DATA EXCERPT:
..........

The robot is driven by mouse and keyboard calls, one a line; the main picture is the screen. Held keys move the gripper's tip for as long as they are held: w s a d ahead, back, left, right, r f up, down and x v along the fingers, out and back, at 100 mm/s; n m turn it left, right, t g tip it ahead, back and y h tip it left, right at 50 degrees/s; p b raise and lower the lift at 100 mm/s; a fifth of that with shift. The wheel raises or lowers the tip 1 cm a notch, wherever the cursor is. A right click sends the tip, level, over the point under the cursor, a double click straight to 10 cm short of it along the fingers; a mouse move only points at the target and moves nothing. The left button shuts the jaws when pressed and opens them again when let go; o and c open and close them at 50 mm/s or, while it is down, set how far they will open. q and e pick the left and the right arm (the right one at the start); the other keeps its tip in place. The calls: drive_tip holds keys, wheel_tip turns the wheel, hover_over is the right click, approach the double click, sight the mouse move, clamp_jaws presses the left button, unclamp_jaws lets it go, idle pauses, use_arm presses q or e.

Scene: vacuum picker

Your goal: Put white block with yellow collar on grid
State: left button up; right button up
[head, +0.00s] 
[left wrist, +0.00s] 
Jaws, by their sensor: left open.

..........

WHAT IS NEEDED: Return the listing above in full, character for character.

RESULT FOR THIS TASK:
The robot is driven by mouse and keyboard calls, one a line; the main picture is the screen. Held keys move the gripper's tip for as long as they are held: w s a d ahead, back, left, right, r f up, down and x v along the fingers, out and back, at 100 mm/s; n m turn it left, right, t g tip it ahead, back and y h tip it left, right at 50 degrees/s; p b raise and lower the lift at 100 mm/s; a fifth of that with shift. The wheel raises or lowers the tip 1 cm a notch, wherever the cursor is. A right click sends the tip, level, over the point under the cursor, a double click straight to 10 cm short of it along the fingers; a mouse move only points at the target and moves nothing. The left button shuts the jaws when pressed and opens them again when let go; o and c open and close them at 50 mm/s or, while it is down, set how far they will open. q and e pick the left and the right arm (the right one at the start); the other keeps its tip in place. The calls: drive_tip holds keys, wheel_tip turns the wheel, hover_over is the right click, approach the double click, sight the mouse move, clamp_jaws presses the left button, unclamp_jaws lets it go, idle pauses, use_arm presses q or e.

Scene: vacuum picker

Your goal: Put white block with yellow collar on grid
State: left button up; right button up
[head, +0.00s] 
[left wrist, +0.00s] 
Jaws, by their sensor: left open.

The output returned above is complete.